● Data provided
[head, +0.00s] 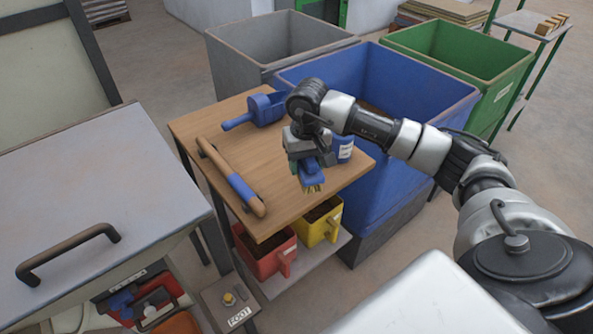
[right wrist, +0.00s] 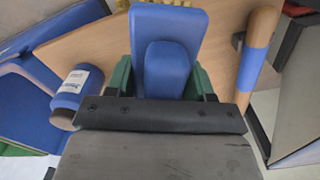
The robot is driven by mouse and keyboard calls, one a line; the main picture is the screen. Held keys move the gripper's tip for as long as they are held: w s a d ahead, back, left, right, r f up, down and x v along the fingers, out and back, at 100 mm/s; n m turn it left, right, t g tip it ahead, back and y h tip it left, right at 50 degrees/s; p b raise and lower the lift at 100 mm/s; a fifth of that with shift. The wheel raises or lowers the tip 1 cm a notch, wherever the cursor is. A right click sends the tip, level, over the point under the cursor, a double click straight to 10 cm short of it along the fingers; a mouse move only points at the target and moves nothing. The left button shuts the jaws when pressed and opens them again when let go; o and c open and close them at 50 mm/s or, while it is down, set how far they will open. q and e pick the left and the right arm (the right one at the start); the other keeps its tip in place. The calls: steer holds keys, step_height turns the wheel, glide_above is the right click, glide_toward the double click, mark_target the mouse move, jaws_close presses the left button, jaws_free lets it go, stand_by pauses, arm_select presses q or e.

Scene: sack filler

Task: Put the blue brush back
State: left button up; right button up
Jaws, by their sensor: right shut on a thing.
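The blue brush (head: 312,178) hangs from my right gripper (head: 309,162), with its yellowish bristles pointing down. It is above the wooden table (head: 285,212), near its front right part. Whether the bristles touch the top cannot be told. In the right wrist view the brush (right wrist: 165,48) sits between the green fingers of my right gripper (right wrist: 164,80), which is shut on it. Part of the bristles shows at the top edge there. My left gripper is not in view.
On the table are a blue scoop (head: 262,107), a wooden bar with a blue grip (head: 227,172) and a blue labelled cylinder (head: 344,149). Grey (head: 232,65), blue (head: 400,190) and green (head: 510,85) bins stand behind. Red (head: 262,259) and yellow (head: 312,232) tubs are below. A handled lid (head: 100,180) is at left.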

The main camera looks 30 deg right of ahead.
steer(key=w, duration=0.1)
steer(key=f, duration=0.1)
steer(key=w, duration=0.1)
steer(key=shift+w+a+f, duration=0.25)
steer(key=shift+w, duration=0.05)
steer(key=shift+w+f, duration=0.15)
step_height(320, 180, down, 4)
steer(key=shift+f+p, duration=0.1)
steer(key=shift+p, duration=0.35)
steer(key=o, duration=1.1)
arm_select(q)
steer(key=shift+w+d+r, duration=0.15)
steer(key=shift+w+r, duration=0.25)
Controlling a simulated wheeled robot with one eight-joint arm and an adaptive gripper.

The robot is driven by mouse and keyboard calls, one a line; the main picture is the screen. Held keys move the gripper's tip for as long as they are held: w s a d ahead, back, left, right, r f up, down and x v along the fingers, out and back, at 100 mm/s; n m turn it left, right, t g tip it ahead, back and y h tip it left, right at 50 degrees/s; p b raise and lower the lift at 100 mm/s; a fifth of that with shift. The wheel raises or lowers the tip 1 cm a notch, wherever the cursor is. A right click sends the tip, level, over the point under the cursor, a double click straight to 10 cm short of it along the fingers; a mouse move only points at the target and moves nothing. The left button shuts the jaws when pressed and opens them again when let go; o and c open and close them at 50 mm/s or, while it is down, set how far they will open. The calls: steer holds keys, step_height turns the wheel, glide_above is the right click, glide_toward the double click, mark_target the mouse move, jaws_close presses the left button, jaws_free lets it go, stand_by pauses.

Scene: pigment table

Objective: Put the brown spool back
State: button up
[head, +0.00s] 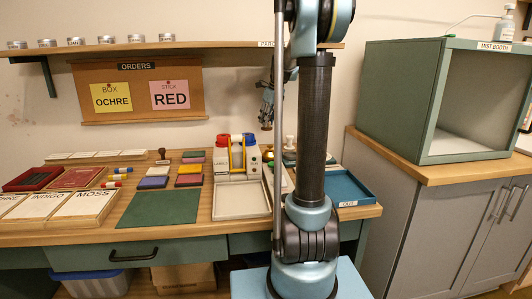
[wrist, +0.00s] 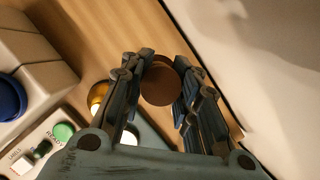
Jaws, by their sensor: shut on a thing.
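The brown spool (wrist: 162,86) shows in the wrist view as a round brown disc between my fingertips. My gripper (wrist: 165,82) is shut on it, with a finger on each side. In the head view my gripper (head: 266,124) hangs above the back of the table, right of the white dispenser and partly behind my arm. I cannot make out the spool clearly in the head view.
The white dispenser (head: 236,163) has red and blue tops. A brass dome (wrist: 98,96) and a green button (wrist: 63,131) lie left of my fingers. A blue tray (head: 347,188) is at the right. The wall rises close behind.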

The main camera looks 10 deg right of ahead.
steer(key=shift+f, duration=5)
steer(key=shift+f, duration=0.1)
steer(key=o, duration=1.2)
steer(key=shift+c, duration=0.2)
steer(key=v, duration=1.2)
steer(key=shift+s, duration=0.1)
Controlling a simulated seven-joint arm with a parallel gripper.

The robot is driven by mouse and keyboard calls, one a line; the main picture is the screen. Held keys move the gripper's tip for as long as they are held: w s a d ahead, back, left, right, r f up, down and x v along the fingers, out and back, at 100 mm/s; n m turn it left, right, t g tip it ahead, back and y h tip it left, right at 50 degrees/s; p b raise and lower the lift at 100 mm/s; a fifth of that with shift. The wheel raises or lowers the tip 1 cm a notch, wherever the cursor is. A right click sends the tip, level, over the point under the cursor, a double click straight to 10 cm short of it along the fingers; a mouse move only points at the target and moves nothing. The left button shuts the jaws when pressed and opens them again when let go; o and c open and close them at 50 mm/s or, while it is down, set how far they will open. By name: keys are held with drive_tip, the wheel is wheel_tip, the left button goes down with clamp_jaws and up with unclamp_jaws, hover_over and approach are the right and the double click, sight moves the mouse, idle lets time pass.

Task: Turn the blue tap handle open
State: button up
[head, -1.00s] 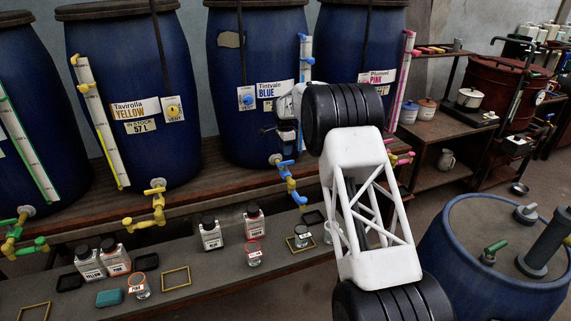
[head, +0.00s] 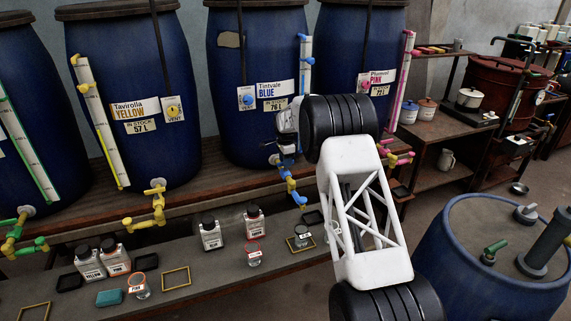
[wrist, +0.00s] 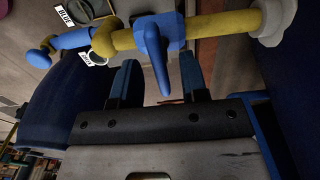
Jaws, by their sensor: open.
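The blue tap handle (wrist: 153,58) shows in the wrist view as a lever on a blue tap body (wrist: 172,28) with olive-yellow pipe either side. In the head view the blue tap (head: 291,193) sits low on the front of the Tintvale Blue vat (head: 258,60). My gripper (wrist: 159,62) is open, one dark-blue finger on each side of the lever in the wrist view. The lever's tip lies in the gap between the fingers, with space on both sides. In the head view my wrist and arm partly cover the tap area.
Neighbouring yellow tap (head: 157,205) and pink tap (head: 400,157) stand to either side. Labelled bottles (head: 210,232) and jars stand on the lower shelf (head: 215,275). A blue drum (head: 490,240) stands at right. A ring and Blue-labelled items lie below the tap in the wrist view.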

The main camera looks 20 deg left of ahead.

● Task
Only the lines from the start of the entries above to the line containing "State: left button up; right button up" are to be given again, exactly and with both ends included; pictures are excluded.

● The answer
[head, +0.00s] 
[right wrist, +0.00s] 
The robot is driven by mouse and keyboard calls, one a line; the main picture is the screen. Held keys move the gripper's tip for as long as they are held: w s a d ahead, back, left, right, r f up, down and x v along the fingers, out and back, at 100 mm/s; n m turn it left, right, t g tip it ahead, back and y h tip it left, right at 50 degrees/s; p b raise and lower the lift at 100 mm/s; a fifth of that with shift. The wheel raises or lowers the tip 1 cm a notch, wherever the cursor is. A right click sends the tip, level, over the point under the cursor, a double click straight to 10 cm short of it along the fingers; a mouse move only points at the target and moves nothing. The left button shuts the jaws when pressed and opens them again when let go; o and c open and close them at 50 mm/s or, while it is down, set how far they will open. q and e pick the left and the right arm (the right one at the start); the other keeps its tip in place. The calls: steer holds keys, step_height turns the wheel, glide_above is the right click, glide_toward the double click, mark_target the mouse move, jaws_close presses the left button, jaws_free lets it go, stand_by pauses, arm_select presses q or e.

Scene: sack filler

Task: Put the blue brush back
State: left button up; right button up

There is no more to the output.